Cette régulation est tendanciellement mise à mal par les évolutions de la PAC au cours des deux décennies passées. À cet égard, la généralisation de l’assurance récolte contre « certains risques agricoles » m’inquiète profondément.
Dans la mesure où les risques sanitaires et environnementaux et les risques liés aux calamités sont déjà couverts, il s’agit implicitement des risques de baisse des prix agricoles ; de ce fait, cette disposition n’apparaît que comme une tentative d’adaptation – réservée à ceux qui auront les moyens financiers de s’assurer – au fonctionnement erratique des marchés agricoles.
Elle signifie clairement une capitulation devant ce qu’il faut appeler « l’ardente obligation » de réguler ces marchés agricoles.
On nous propose finalement, ni plus ni moins, d’instituer un dispositif néolibéral, déjà mis en place chez certains de nos voisins, en prévision de l’abandon programmé d’une PAC digne de ce nom.
Monsieur le ministre, nous attendions une vraie « modernisation de l’agriculture », qui réponde aux nouveaux défis, une agriculture plus riche en emplois, plus autonome, et qui intègre la dimension sociale du monde agricole. Cette dimension sociale est désespérément absente du texte. Or vous ne prévoyez que des aménagements à la marge qui, de fait, ne font que conforter la fuite en avant engagée depuis des décennies !
En l’état, ce texte apparaît comme un acte manqué. (Applaudissements sur les travées du groupe socialiste.)
Mme la présidente. La parole est à M. Louis Pinton.
M. Louis Pinton. Madame la présidente, monsieur le ministre, mes chers collègues, agriculture et monde rural sont intimement liés par leurs développements respectifs. À cet égard, le projet de loi de modernisation de l’agriculture et de la pêche qui nous est soumis aujourd’hui représente pour nos territoires ruraux une chance unique à saisir en matière d’aménagement et de développement. Le potentiel est immense.
« Il conviendra de préserver les principes de “taille humaine et familiale” des entreprises agricoles qui ont fait le succès de l’agriculture française dans ses fonctions de production mais aussi et surtout d’aménagement du territoire et de maintien du tissu rural ». Monsieur le ministre, cette excellente déclaration, extraite de la page 5 de l’exposé des motifs de votre projet de loi, pourrait s’appliquer dans toute sa force à l’élevage de bovins allaitants, et spécialement à l’engraissement des broutards dans les fermes qui les produisent.
Les justifications classiques des mesures décisives qui devraient être prises dans ce domaine sont bien connues.

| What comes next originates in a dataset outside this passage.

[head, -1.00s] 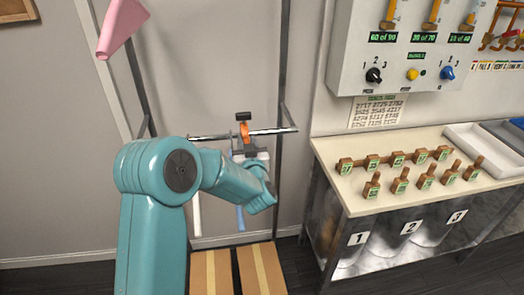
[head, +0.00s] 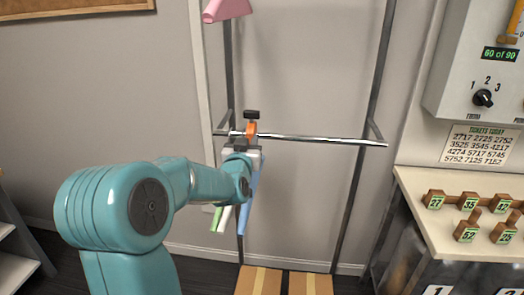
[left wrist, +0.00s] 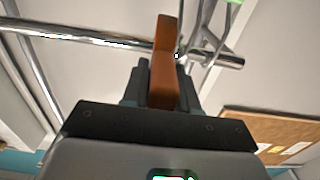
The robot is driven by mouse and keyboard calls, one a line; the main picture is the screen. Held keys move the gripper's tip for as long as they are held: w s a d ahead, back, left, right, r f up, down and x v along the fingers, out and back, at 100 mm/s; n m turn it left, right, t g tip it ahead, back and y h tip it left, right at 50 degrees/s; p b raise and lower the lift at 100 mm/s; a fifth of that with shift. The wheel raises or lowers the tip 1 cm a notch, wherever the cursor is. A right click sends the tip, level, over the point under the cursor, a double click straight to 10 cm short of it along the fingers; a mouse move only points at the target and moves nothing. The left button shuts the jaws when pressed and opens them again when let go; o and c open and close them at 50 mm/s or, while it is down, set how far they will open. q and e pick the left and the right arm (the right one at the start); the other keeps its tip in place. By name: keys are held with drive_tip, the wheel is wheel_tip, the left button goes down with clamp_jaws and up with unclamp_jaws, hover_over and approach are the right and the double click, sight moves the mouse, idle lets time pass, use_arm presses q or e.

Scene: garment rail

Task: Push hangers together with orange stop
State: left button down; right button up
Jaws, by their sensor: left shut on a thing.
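The orange stop (head: 251,130) sits on the metal rail (head: 320,139), close to the rail's left end, with a black block above it. My left gripper (head: 243,150) is shut on it from below. In the left wrist view the orange stop (left wrist: 162,65) stands upright between my dark fingers, beside the rail (left wrist: 85,37). Wire hanger hooks (left wrist: 205,45) show bunched just beyond the stop there. Below the rail hang narrow blue (head: 251,205), white and green (head: 217,217) pieces, partly hidden by my left gripper. My right gripper is out of view.
The rail is bare right of the stop. A pink object (head: 227,10) is at the top. A counter (head: 430,200) with numbered wooden blocks and a control box (head: 465,85) stand at right. Striped boards (head: 285,283) lie below.

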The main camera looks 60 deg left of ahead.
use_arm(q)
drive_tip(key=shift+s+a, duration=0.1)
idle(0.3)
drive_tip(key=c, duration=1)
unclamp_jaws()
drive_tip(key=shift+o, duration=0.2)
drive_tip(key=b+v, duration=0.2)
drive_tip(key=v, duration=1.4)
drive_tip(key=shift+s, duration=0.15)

Elles sont d’abord d’ordre microéconomique : il s’agit de l’amélioration de l’équilibre financier des exploitations traditionnelles par la création in situ de la valeur ajoutée.
Elles s’inscrivent ensuite sur un plan économique plus général ; je songe au développement d’activités connexes : abattoirs ou ateliers de découpe dans les régions plutôt pauvres qui en ont bien besoin.
Elles sont enfin d’ordre sanitaire : il s’agit ici du nécessaire maintien sur place des animaux, dont la circulation favorise la propagation d’épidémies difficilement maîtrisables, telles que la fièvre catarrhale bovine. Sur ce plan, le préjudice est d’ailleurs également économique, puisque toute nouvelle épizootie brise net la chaîne logistique de transports des bovins vers des sites d’engraissement extérieurs dont nous sommes tributaires.
Mais, à ces justifications classiques de la promotion de l’engraissement sur place des broutards, s’ajoutent désormais des arguments nouveaux.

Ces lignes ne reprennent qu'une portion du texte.